Michel Feaster is not a woman you’d expect to be scared of anything. Her company, Usermind, is taking on the massive market of customer relationship management (CRM) software by providing a truly personalized customer service experience. Their focus? Millennials.
“Millennials have zero tolerance for companies that are not personalized,” Michel tells Startups.co. “Pretty much every business is facing this world where they’re going to win these hearts and ears — or someone else is going to win the Millennials.”
But Usermind isn’t Michel’s first time on the startup merry-go-round. Her first foray into the startup world was as employee #19 at Apptio. She joined Apptio with the goal of learning firsthand the ins and outs of building a company from the ground up from serial CEO Sunny Gupta.
“It was like going to a hands-on college,” Michel says. “It was basically an advanced class in the thing I wanted to go do.”
Michel took the lessons she learned from Gupta and Apptio and set out to figure out her next step.
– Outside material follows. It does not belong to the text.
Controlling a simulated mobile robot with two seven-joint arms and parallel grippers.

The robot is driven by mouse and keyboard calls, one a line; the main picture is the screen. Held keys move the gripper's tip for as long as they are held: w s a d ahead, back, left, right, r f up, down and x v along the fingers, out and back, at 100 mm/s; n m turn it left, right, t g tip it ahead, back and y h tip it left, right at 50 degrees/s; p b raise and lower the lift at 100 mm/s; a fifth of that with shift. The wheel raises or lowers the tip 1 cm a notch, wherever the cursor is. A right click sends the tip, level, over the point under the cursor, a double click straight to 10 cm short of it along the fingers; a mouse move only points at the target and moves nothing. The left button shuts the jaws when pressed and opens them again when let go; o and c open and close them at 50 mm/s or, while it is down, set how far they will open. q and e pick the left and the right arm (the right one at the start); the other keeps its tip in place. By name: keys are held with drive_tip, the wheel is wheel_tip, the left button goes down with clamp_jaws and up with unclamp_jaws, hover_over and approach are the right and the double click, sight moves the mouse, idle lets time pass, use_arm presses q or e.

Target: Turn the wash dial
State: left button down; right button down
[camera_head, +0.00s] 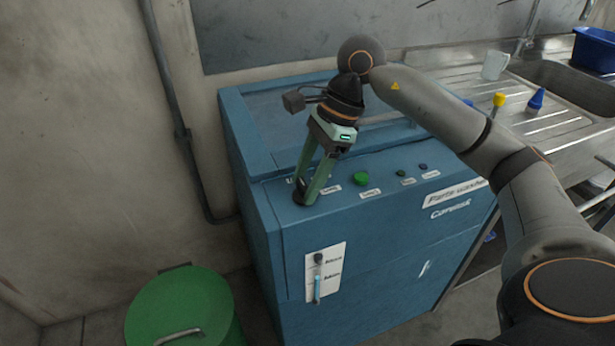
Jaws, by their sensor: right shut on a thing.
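The blue parts washer (345,231) stands in the middle of the view. My right gripper (306,192) reaches down to the left end of its sloped control panel. Its green fingers are shut at the wash dial, which the dark fingertips almost wholly hide. I cannot make out the dial's pointer or its setting. A green button (361,178) sits on the panel to the right of the fingertips, with small dark knobs further right. My left gripper is not in view.
A white plate with a small lever (318,285) is on the washer's front. A green lidded bin (180,306) stands on the floor at lower left. A steel sink (570,88) with a clear cup (495,65), a blue-capped bottle (536,99) and a blue tub (595,50) is at right.

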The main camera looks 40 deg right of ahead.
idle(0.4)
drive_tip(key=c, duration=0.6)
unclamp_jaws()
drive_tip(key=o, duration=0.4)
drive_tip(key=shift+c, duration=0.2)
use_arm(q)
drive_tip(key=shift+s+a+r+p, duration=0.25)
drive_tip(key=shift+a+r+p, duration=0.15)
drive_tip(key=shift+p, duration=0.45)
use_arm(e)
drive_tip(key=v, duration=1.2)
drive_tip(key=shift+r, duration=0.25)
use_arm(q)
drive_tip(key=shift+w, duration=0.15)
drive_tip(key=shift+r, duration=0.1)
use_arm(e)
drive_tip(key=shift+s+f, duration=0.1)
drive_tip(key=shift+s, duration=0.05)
She took three months and met “everybody and anybody,” from the entire Andreesen portfolio, to two engineers and a dog working out of a garage. Initially she thought she’d join another startup, but she realized fairly quickly that wasn’t the right move.
“I don’t know how many people I talked to, but I came away and said, ‘There’s really only one or two CEOs I’d want to work for,” Michel says. “Why wouldn’t I want to work for the other 98, or whatever that number was? The answer was that I probably shouldn’t be working for anybody anymore. I was really ready to do my own thing.”
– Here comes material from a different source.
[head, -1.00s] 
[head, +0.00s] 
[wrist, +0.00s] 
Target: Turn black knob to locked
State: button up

But then Michel ran up against the one thing that comes for us all, no matter how successful or badass we are: Fear.
Fear. It’s what holds us back from taking that leap, marrying that person, founding that company. It’s a powerful adaptive behavior that has been essential for the survival of the human race. Fear protects us from predators, from natural disasters — and from ourselves. But, according to Michel, “just being afraid isn’t a good enough reason” not to start a company.
“I kind of feel like my whole life has been a struggle with fear,” Michel says. “And the best decisions of my life are the ones I made when I was afraid.”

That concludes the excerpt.